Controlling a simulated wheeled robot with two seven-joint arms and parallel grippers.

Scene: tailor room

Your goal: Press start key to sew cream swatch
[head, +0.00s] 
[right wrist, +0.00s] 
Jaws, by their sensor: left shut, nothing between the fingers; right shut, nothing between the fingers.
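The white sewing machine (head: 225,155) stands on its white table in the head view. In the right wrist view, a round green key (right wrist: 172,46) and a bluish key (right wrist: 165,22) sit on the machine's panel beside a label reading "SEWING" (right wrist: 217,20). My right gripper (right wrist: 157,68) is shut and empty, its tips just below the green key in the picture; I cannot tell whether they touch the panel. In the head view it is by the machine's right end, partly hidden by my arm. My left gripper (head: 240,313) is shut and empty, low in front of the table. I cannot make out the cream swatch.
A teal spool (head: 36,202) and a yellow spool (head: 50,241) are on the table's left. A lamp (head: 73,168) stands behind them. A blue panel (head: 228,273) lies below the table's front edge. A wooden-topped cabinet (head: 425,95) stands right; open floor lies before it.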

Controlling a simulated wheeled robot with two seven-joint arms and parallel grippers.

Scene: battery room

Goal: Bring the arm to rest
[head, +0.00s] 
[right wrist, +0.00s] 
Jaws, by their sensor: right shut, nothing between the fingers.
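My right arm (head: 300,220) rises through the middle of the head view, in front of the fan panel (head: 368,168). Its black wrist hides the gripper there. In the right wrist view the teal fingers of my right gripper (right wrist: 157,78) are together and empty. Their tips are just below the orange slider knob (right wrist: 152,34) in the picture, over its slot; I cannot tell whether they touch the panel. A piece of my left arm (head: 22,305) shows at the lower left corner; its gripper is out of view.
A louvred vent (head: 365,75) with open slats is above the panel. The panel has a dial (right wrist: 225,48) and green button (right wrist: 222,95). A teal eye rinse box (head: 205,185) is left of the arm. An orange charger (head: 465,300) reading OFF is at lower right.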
++++
GOAL: Extract each line of the listing above, copying it word for word.

ANSWER TO THIS TASK:
Controlling a simulated wheeled robot with two seven-joint arms and parallel grippers.

Scene: tailor room

Your goal: Press start key to sew cream swatch
[head, +0.00s] 
[right wrist, +0.00s] 
Jaws, by their sensor: left shut, nothing between the fingers; right shut, nothing between the fingers.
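The white sewing machine (head: 225,155) stands on its white table in the head view. In the right wrist view, a round green key (right wrist: 172,46) and a bluish key (right wrist: 165,22) sit on the machine's panel beside a label reading "SEWING" (right wrist: 217,20). My right gripper (right wrist: 157,68) is shut and empty, its tips just below the green key in the picture; I cannot tell whether they touch the panel. In the head view it is by the machine's right end, partly hidden by my arm. My left gripper (head: 240,313) is shut and empty, low in front of the table. I cannot make out the cream swatch.
A teal spool (head: 36,202) and a yellow spool (head: 50,241) are on the table's left. A lamp (head: 73,168) stands behind them. A blue panel (head: 228,273) lies below the table's front edge. A wooden-topped cabinet (head: 425,95) stands right; open floor lies before it.

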Controlling a simulated wheeled robot with two seven-joint arms and parallel grippers.

Scene: battery room

Goal: Bring the arm to rest
[head, +0.00s] 
[right wrist, +0.00s] 
Jaws, by their sensor: right shut, nothing between the fingers.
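My right arm (head: 300,220) rises through the middle of the head view, in front of the fan panel (head: 368,168). Its black wrist hides the gripper there. In the right wrist view the teal fingers of my right gripper (right wrist: 157,78) are together and empty. Their tips are just below the orange slider knob (right wrist: 152,34) in the picture, over its slot; I cannot tell whether they touch the panel. A piece of my left arm (head: 22,305) shows at the lower left corner; its gripper is out of view.
A louvred vent (head: 365,75) with open slats is above the panel. The panel has a dial (right wrist: 225,48) and green button (right wrist: 222,95). A teal eye rinse box (head: 205,185) is left of the arm. An orange charger (head: 465,300) reading OFF is at lower right.

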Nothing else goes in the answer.